The day before, police rescued Emilio and the other two from a man who bought them from a smuggler and locked them in a house in Guatemala City. He then threatened to kill them, they say, unless their families back in Honduras paid him $2,000 each.
Emilio says he’s still determined to get to the United States, but he looks worried when he’s asked why he would set out on such a dangerous journey through Mexico. Emilio whips his head toward the Rev. Juan Luis Carbajal, the Catholic priest who runs the Guatemala City shelter.
“The road is dangerous?” Emilio asks him.
Emilio is as clueless as he and his 18-year-old companions are desperate to escape Honduras and get to the United States. Intent on escaping the grinding poverty and out-of-control gangs at home, thousands of migrant children from Central America are running headlong into the risk of assault and kidnapping a long way to perceived freedom.
Still, the promise of reaching the United States is so intense that it’s driving a shocking surge in migration north by children unaccompanied by their parents. Their exodus has become a full-blown humanitarian crisis for Congress and the Obama administration to deal with this summer, and it could force some deal-making if lawmakers want to avoid hurting kids.
President Obama last week asked Congress for emergency supplemental spending of $3.7 billion to cope with a wave of an estimated 52,000 children who have crossed the border. Homeland Security Secretary Jeh Johnson told the Senate Appropriations Committee that the extra money was an “absolute necessity,” as agencies in his department will run out of money before the end of the fiscal year. “Doing nothing is not an option,” Johnson told the committee.
The request immediately became mired in a partisan debate over the nation’s immigration policy and border security, although a few Republicans from border states appear interested in approving some additional spending.

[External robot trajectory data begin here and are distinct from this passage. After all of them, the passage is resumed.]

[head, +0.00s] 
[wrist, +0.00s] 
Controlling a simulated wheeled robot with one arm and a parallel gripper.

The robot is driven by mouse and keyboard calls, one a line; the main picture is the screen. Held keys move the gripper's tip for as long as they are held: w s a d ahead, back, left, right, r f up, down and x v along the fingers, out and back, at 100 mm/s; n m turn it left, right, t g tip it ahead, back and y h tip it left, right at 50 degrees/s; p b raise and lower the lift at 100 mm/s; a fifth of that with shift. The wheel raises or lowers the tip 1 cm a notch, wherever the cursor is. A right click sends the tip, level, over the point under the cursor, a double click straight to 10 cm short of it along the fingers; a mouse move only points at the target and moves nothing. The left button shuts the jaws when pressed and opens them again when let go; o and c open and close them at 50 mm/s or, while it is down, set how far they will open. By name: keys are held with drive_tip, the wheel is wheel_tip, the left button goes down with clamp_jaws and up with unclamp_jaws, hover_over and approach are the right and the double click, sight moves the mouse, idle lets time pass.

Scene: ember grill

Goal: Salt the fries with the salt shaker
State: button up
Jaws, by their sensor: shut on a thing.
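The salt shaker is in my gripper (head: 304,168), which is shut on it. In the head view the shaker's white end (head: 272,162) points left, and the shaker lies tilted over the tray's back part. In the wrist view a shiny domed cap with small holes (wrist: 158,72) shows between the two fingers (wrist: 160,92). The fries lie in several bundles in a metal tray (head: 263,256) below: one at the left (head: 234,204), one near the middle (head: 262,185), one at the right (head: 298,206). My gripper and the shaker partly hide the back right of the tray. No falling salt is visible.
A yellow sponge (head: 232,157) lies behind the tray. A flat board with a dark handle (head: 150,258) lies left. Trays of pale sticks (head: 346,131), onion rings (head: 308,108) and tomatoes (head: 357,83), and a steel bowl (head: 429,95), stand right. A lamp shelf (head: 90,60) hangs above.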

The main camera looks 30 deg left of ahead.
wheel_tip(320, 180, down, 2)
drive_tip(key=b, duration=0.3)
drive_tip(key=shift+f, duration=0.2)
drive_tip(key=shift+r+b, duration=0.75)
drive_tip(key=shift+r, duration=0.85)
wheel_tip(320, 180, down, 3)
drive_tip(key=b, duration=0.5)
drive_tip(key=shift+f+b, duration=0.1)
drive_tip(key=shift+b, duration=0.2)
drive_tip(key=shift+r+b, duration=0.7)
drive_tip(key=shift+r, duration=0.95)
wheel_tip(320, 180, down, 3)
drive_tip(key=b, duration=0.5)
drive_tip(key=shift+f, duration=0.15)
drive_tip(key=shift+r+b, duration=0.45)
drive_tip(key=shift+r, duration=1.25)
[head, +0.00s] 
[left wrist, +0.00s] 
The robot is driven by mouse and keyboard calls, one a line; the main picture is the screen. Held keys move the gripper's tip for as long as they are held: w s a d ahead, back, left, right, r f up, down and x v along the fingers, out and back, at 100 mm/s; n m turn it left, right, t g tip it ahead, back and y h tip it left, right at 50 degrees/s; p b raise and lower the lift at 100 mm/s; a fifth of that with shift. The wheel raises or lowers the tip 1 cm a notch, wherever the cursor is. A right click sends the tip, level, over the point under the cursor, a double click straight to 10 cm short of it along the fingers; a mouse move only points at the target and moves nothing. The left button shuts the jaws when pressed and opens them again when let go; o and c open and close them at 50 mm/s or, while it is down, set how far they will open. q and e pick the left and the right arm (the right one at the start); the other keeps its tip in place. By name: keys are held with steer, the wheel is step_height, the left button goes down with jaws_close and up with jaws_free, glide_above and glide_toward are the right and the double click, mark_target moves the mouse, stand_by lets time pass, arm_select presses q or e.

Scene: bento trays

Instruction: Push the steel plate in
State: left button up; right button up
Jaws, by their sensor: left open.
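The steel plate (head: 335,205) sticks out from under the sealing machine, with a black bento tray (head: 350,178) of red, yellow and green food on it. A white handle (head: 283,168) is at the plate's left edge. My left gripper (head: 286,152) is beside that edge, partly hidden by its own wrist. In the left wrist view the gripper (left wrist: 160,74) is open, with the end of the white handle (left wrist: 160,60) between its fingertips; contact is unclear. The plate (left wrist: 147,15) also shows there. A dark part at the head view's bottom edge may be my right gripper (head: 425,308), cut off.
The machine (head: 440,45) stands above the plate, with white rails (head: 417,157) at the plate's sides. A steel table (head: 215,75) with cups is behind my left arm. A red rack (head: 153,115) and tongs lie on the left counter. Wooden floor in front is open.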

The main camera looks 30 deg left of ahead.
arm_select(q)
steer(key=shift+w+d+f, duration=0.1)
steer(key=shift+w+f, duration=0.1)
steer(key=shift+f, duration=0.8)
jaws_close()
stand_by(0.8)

There is no dispute, however, about the magnitude of the migration or the dangers that children face on the journey. Gangs kidnap, assault or threaten thousands of migrants every year in Mexico — others are simply killed or disappear — and federal and state authorities are frequently implicated in abuses, too, according to Amnesty International. The extortion attempt Emilio and his companions describe is commonplace in Mexico.